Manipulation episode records
-----

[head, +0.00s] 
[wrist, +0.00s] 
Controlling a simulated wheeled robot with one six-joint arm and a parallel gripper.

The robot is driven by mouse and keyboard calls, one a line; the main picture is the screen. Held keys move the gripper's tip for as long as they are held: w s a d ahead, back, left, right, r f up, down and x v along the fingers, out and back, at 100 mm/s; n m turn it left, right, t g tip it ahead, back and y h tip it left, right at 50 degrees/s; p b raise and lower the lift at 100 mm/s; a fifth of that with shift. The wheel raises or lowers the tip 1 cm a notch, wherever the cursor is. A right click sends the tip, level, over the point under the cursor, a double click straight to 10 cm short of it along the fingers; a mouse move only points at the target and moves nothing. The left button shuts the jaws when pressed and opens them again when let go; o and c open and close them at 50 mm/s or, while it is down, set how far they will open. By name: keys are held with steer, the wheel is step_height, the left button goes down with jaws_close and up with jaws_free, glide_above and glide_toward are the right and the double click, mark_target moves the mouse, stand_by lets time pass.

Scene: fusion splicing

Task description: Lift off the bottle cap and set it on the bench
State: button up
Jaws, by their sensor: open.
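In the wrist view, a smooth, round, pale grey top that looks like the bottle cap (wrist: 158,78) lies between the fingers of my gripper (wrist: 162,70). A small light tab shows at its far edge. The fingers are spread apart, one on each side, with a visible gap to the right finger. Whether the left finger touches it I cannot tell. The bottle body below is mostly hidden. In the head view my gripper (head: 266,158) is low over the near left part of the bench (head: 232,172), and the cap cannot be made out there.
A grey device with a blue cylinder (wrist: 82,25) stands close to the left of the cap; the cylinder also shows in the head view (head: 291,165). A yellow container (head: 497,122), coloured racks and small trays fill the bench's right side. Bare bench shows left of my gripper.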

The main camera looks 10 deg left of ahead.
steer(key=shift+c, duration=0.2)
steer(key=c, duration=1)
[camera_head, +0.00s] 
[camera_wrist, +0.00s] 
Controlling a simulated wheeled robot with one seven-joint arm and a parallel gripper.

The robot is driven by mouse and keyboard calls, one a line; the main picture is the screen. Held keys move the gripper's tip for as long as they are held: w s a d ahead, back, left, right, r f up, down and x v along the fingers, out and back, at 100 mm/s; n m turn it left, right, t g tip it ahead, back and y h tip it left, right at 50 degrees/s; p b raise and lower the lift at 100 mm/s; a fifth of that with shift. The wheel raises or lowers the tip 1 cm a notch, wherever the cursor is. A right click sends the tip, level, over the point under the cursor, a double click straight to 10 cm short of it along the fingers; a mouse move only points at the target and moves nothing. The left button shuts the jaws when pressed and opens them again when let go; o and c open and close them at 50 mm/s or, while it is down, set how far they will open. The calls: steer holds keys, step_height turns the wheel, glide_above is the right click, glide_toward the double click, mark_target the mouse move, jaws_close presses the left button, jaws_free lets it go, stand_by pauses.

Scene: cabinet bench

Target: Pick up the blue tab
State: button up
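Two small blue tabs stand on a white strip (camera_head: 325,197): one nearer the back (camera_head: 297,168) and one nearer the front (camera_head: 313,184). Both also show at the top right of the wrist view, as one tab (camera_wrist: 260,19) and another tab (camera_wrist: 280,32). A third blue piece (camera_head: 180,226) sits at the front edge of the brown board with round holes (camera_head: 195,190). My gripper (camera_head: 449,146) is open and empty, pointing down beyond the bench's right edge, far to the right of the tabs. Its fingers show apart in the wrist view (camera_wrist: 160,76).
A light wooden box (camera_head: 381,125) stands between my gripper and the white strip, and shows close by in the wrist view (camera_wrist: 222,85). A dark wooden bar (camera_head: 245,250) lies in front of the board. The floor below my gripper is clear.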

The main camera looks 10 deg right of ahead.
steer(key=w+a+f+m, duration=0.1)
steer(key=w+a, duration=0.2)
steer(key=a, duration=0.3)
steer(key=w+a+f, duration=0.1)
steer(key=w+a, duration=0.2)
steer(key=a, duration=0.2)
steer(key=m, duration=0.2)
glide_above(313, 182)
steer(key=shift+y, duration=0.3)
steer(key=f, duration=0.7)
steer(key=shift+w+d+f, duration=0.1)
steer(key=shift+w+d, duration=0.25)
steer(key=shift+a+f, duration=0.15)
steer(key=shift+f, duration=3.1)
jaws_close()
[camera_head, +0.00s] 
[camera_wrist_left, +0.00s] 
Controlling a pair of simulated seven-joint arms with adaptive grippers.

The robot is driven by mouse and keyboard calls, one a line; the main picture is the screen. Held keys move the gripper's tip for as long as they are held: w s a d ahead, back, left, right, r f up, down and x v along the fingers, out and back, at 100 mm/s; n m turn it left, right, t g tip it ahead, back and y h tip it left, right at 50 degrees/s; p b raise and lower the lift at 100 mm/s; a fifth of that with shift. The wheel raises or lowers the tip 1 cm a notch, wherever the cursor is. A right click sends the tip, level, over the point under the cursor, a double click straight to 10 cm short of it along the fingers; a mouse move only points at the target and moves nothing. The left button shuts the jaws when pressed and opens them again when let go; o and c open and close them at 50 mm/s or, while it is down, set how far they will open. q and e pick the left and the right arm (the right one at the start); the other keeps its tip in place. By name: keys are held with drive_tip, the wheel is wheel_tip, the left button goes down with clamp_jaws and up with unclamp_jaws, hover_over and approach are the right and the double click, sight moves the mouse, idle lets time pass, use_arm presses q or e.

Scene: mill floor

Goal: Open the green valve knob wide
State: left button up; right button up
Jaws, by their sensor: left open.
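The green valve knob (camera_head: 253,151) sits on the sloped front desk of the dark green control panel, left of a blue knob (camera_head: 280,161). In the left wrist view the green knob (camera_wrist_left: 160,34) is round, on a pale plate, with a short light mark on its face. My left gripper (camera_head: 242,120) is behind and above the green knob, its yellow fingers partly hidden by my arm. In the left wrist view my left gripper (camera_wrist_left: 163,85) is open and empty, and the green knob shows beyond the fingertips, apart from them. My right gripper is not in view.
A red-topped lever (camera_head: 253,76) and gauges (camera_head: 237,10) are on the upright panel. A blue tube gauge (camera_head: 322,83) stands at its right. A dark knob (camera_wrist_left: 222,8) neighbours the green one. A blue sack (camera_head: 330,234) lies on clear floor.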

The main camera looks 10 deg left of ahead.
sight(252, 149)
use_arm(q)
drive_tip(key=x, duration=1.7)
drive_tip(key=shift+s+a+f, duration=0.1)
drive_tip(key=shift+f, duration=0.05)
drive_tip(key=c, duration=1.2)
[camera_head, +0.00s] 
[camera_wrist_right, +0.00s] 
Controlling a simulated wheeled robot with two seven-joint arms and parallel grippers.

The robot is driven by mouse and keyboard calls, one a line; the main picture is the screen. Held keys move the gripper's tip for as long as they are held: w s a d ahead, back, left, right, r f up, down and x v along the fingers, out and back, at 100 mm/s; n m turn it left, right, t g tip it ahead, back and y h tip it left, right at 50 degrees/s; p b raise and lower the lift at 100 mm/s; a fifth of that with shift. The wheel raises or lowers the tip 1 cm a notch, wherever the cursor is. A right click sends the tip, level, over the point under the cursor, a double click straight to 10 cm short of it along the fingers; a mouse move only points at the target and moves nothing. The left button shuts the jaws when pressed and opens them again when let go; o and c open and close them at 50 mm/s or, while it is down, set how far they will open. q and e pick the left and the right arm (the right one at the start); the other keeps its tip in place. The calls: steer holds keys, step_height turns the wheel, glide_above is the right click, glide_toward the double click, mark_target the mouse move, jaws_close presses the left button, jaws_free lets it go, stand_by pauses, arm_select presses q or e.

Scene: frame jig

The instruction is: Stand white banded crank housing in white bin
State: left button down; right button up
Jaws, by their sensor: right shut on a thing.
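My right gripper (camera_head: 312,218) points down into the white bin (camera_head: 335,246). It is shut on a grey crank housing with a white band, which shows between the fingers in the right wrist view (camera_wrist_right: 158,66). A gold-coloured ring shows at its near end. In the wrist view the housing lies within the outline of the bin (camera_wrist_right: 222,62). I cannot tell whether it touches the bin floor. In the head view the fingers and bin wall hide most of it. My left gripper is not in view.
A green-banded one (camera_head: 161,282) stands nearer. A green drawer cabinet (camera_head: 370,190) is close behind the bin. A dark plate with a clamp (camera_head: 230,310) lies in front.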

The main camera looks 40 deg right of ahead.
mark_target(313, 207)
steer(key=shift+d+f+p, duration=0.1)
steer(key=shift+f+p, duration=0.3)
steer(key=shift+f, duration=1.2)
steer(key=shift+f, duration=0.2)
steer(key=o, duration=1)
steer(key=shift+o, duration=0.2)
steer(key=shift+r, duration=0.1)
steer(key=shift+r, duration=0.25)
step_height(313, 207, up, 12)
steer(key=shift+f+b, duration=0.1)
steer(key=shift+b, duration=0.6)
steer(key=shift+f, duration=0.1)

-----

## [SET TASK]
Take the lines from the start of the records through the line holding "Controlling a simulated wheeled robot with one six-joint", both included, and please print them exactly, with nothing else.

## [FULL SOLUTION]
[head, +0.00s] 
[wrist, +0.00s] 
Controlling a simulated wheeled robot with one six-joint arm and a parallel gripper.

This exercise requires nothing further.